Trois types d'aides sont visées par l'action n° 2 du programme 180 : les aides à la diffusion, les aides au pluralisme et les aides à la modernisation du secteur.
Répartition des crédits de paiement par
sous-action
au sein de l'action 02 « Aides à la
presse »
Source : commission des finances du Sénat d'après les documents budgétaires
Le montant total des aides à la presse devrait atteindre 179,2 millions d'euros (AE=CP) en 2022.
Montant des aides à la presse prévues en 2022 au sein du programme 180
(en euros)
Action |
Montant |
Sous-action 01 « Aides à la diffusion » |
101 687 903 |
Aide au portage de la presse Aide à l'exemplaire posté |
26 500 000 62 300 00 |
Exonération de charges patronales pour les vendeurs-colporteurs et porteurs de presse |
12 887 903 |
Sous-action 02 « Aides au pluralisme » |
22 025 000 |
Aide aux publications nationales d'information politique et générale à faibles ressources publicitaires |
13 155 000 |
Aide aux quotidiens régionaux, départementaux et locaux d'information politique et générale à faibles ressources de petites annonces |
1 400 000 |
Aide au pluralisme des titres ultramarins |
2 000 000 |
Aide au pluralisme de la presse périodique régionale et locale |
1 470 000 |
Aide aux services de presse en ligne |
4 000 000 |
Sous-action 03 « Aides à la modernisation » |
55 473 422 |
Aide à la modernisation sociale de la presse quotidienne d'information politique et générale |
150 000 |
Aide à la modernisation de la distribution de la presse |
27 850 000 |
Aide à la modernisation des diffuseurs de presse |
6 000 000 |
Fonds stratégique pour le développement de la presse |
16 473 422 |
Fonds de soutien à l'émergence et à l'innovation dans la presse |
5 000 000 |
Total |
179 186 325 |
Source : commission des finances du Sénat, d'après les documents budgétaires
1. La réforme des aides à la diffusion
a) Une aide au transport postal jusqu'alors non prise en charge par le programme 180
L'acheminement et la distribution de la presse constituent , en application de la loi du 2 juillet 1990 relative à l'organisation du service public de la poste et à France Télécom 4 ( * ) et de l'article L.2 du code des postes et des communications électroniques, une mission de service public du groupe La Poste. La presse représente ainsi 22 % du poids de la sacoche des facteurs, 8 % du volume du courrier et 4 % du chiffre d'affaires courrier de La Poste.

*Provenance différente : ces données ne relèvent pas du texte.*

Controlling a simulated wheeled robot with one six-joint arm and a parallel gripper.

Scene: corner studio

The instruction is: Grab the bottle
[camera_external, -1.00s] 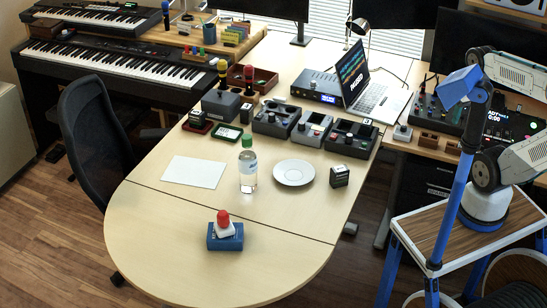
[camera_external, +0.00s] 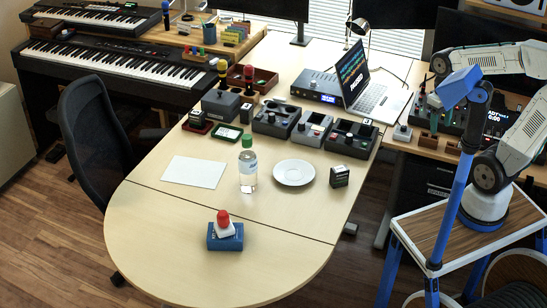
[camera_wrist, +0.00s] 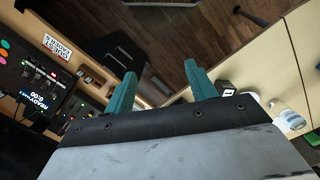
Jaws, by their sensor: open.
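The bottle (camera_external: 248,172) stands upright on the wooden table, clear with a white label and a green cap. It sits between a white sheet of paper and a saucer.
A white saucer (camera_external: 294,172) and a small black box (camera_external: 340,177) stand right of the bottle. Paper (camera_external: 194,172) lies left of it. Several devices, such as a grey one (camera_external: 312,130), line up behind. A red-topped item on a blue block (camera_external: 225,236) stands in front.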

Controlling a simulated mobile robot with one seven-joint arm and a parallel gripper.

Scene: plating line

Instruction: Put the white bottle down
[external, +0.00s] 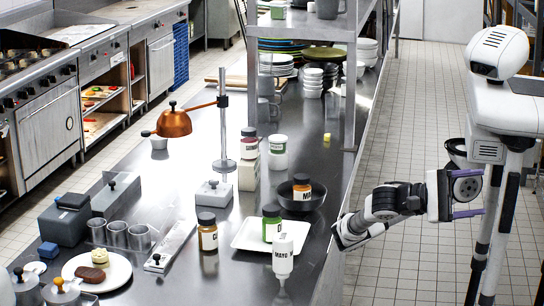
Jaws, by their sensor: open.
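The white bottle (283,258), labelled MAYO, is at the front right of the steel counter, just right of the white tray's corner. Its lower end blends with a pale reflection, so I cannot tell exactly how it meets the counter. My gripper (341,236) is open and empty, beside the counter's right edge. It is to the right of the bottle and clear of it. The arm hides part of the gripper's jaws.
A white tray (247,238) holds a green jar (271,227). A dark bowl (312,199) with an orange-labelled jar (302,190) stands behind it. An amber jar (208,236) is left of the tray. A shelf post (350,90) rises from the counter's right edge.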

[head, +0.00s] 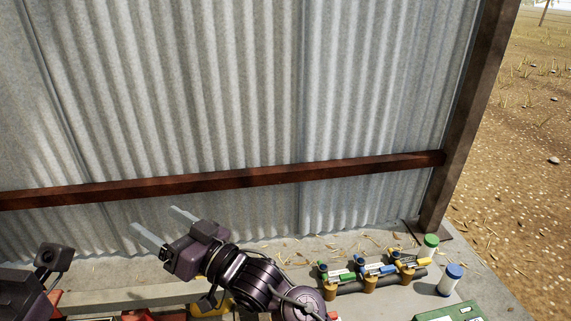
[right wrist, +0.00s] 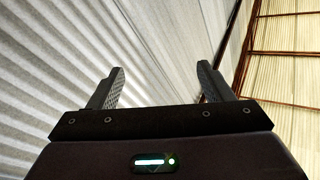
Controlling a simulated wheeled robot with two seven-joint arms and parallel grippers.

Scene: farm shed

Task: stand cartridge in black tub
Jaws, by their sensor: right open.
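My right gripper (head: 152,217) is raised in front of the corrugated wall, pointing up and left. Its two pale fingers are apart with nothing between them. The right wrist view also shows the open, empty fingers (right wrist: 160,70) against the metal wall. I cannot tell whether either is the cartridge. I see no black tub. Part of my left arm shows at the lower left, its fingers out of frame.
A dark pipe with green, blue and yellow valve handles (head: 367,274) lies right of my right arm. A green box (head: 450,313) is cut off at the bottom edge. Red and yellow items partly show at the lower left. A rusty rail (head: 240,180) crosses the wall.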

En 2018, plus de 6 000 publications, soit la quasi-totalité des titres inscrits sur les registres de la Commission paritaire des publications et agences de presse (CPPAP), ont été distribuées par La Poste. 887 millions d'exemplaires de journaux et magazines ont été ainsi diffusés en 2019. Il s'agit là du principal canal de diffusion de la presse abonnée.
Les journaux et écrits périodiques ont la possibilité de bénéficier de tarifs préférentiels auprès de La Poste dès lors qu'ils remplissent les conditions posées par le code des postes et des communications électroniques 5 ( * ) et sont titulaires d'un certificat d'inscription délivré par la commission paritaire des publications et agences de presse (CPPAP).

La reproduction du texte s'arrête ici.